Task directions:
Your output is the lines from the first one to the one containing "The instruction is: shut", repeated exactly, with images left out.

Records:
-------------------------
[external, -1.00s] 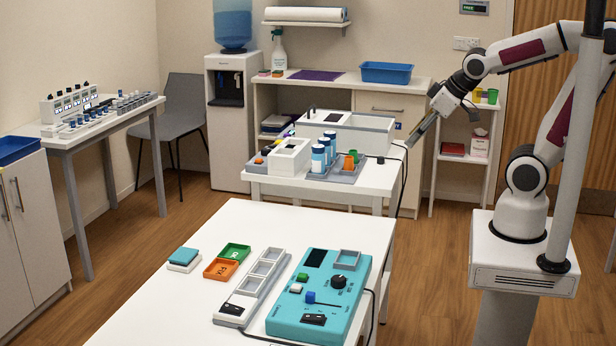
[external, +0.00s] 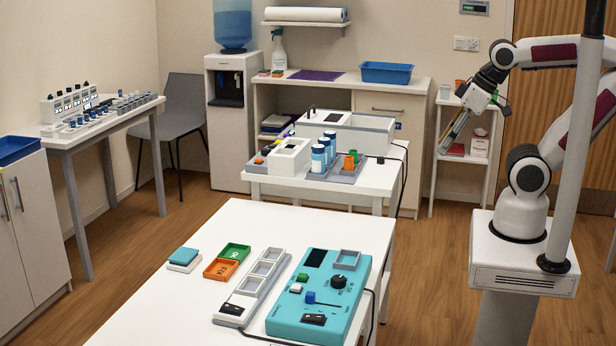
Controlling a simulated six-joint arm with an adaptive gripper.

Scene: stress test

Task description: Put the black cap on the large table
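The large white table (external: 160,312) fills the foreground. A small dark round piece (external: 380,160) sits near the right edge of the smaller white table (external: 378,181) behind it. It may be the black cap, but it is too small to be sure. My gripper (external: 447,146) is in the air to the right of the smaller table, in front of the white shelf unit, pointing down and left. A long grey shape shows at its end. I cannot tell whether it is fingers or a held thing, or whether the gripper is open.
On the large table stand a turquoise device (external: 330,318), a white three-well strip (external: 252,286), orange (external: 222,268) and green (external: 236,251) trays and a teal-topped block (external: 184,258). Its front left is bare. The smaller table holds white boxes and blue-and-white bottles (external: 318,158).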

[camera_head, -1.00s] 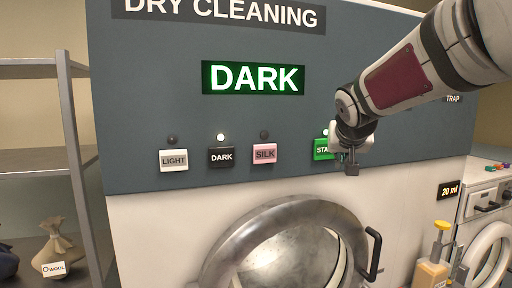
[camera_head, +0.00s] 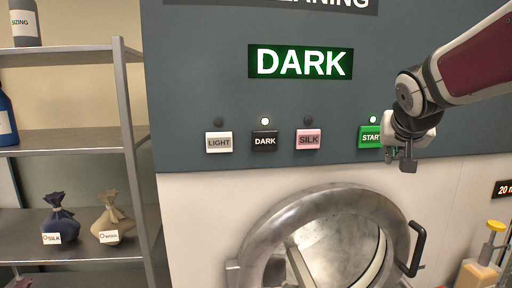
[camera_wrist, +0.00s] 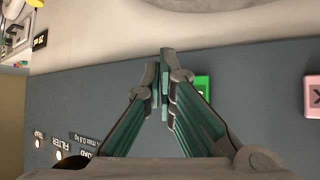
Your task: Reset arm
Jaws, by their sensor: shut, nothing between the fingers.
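My gripper (camera_head: 402,158) is in front of the dry-cleaning machine's panel, at the right of the head view, just beside the green START button (camera_head: 370,137). Its fingers are shut and empty. In the wrist view the gripper (camera_wrist: 164,52) has its fingertips together, and the green button (camera_wrist: 202,88) shows partly behind them. I cannot tell whether the gripper touches the button. The lamp above START is lit. The display (camera_head: 300,62) reads DARK in white on green.
The LIGHT (camera_head: 219,142), DARK (camera_head: 264,141) and SILK (camera_head: 308,139) buttons lie left of START; the DARK lamp is lit. Below is the round metal door (camera_head: 270,225) with a dark handle (camera_head: 417,250). A shelf (camera_head: 75,143) with bags stands left. A yellow-topped bottle (camera_head: 480,268) is lower right.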

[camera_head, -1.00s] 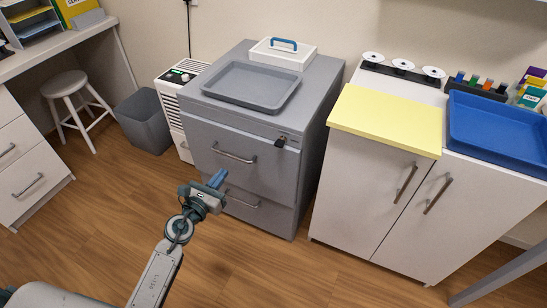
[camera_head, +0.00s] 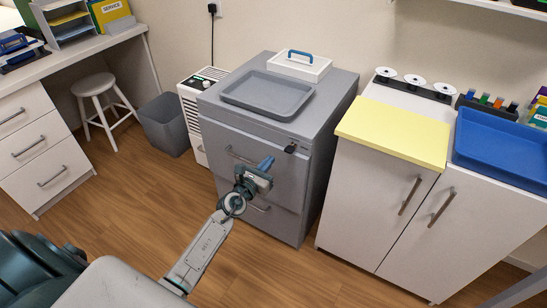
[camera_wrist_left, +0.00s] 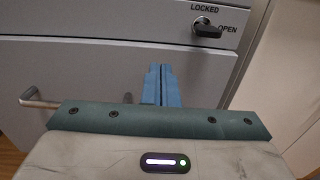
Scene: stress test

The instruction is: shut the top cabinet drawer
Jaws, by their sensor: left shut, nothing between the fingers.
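The grey cabinet (camera_head: 332,130) has two drawers with bar handles. The top drawer (camera_head: 290,185) seems to stand slightly proud of the lower front; its handle (camera_head: 240,155) is partly behind my arm and also shows in the wrist view (camera_wrist_left: 40,101). My left gripper (camera_head: 266,162) is shut and empty, its blue fingers together, pointing at the top drawer's front right of the handle's middle. The fingertips (camera_wrist_left: 160,72) are close to that front; I cannot tell whether they touch. Above them is a lock knob (camera_wrist_left: 207,29) turned towards OPEN. My right gripper is not in view.
A grey tray (camera_head: 268,108) and a white box with a blue handle (camera_head: 299,67) are on the cabinet. A white cupboard (camera_head: 365,200) stands to the right; a bin (camera_head: 165,128) and a stool (camera_head: 93,85) are to the left. The wooden floor in front is clear.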

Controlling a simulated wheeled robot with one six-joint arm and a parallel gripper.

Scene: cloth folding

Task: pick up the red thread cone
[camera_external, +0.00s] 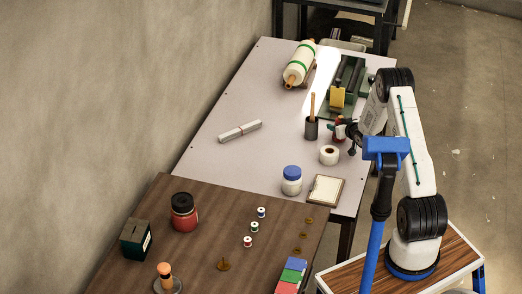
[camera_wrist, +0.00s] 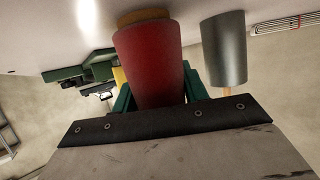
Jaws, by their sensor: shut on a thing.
-------------------------
Completed exercise:
[external, -1.00s] 
[external, +0.00s] 
Controlling a simulated six-joint arm with an adaptive gripper.

Scene: stress test

Task description: Put the black cap on the large table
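The large white table (external: 160,312) fills the foreground. A small dark round piece (external: 380,160) sits near the right edge of the smaller white table (external: 378,181) behind it. It may be the black cap, but it is too small to be sure. My gripper (external: 447,146) is in the air to the right of the smaller table, in front of the white shelf unit, pointing down and left. A long grey shape shows at its end. I cannot tell whether it is fingers or a held thing, or whether the gripper is open.
On the large table stand a turquoise device (external: 330,318), a white three-well strip (external: 252,286), orange (external: 222,268) and green (external: 236,251) trays and a teal-topped block (external: 184,258). Its front left is bare. The smaller table holds white boxes and blue-and-white bottles (external: 318,158).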

[camera_head, -1.00s] 
[camera_head, +0.00s] 
[camera_wrist, +0.00s] 
Your task: Reset arm
Jaws, by their sensor: shut, nothing between the fingers.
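My gripper (camera_head: 402,158) is in front of the dry-cleaning machine's panel, at the right of the head view, just beside the green START button (camera_head: 370,137). Its fingers are shut and empty. In the wrist view the gripper (camera_wrist: 164,52) has its fingertips together, and the green button (camera_wrist: 202,88) shows partly behind them. I cannot tell whether the gripper touches the button. The lamp above START is lit. The display (camera_head: 300,62) reads DARK in white on green.
The LIGHT (camera_head: 219,142), DARK (camera_head: 264,141) and SILK (camera_head: 308,139) buttons lie left of START; the DARK lamp is lit. Below is the round metal door (camera_head: 270,225) with a dark handle (camera_head: 417,250). A shelf (camera_head: 75,143) with bags stands left. A yellow-topped bottle (camera_head: 480,268) is lower right.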

[camera_head, -1.00s] 
[camera_head, +0.00s] 
[camera_wrist_left, +0.00s] 
Scene: stress test

The instruction is: shut the top cabinet drawer

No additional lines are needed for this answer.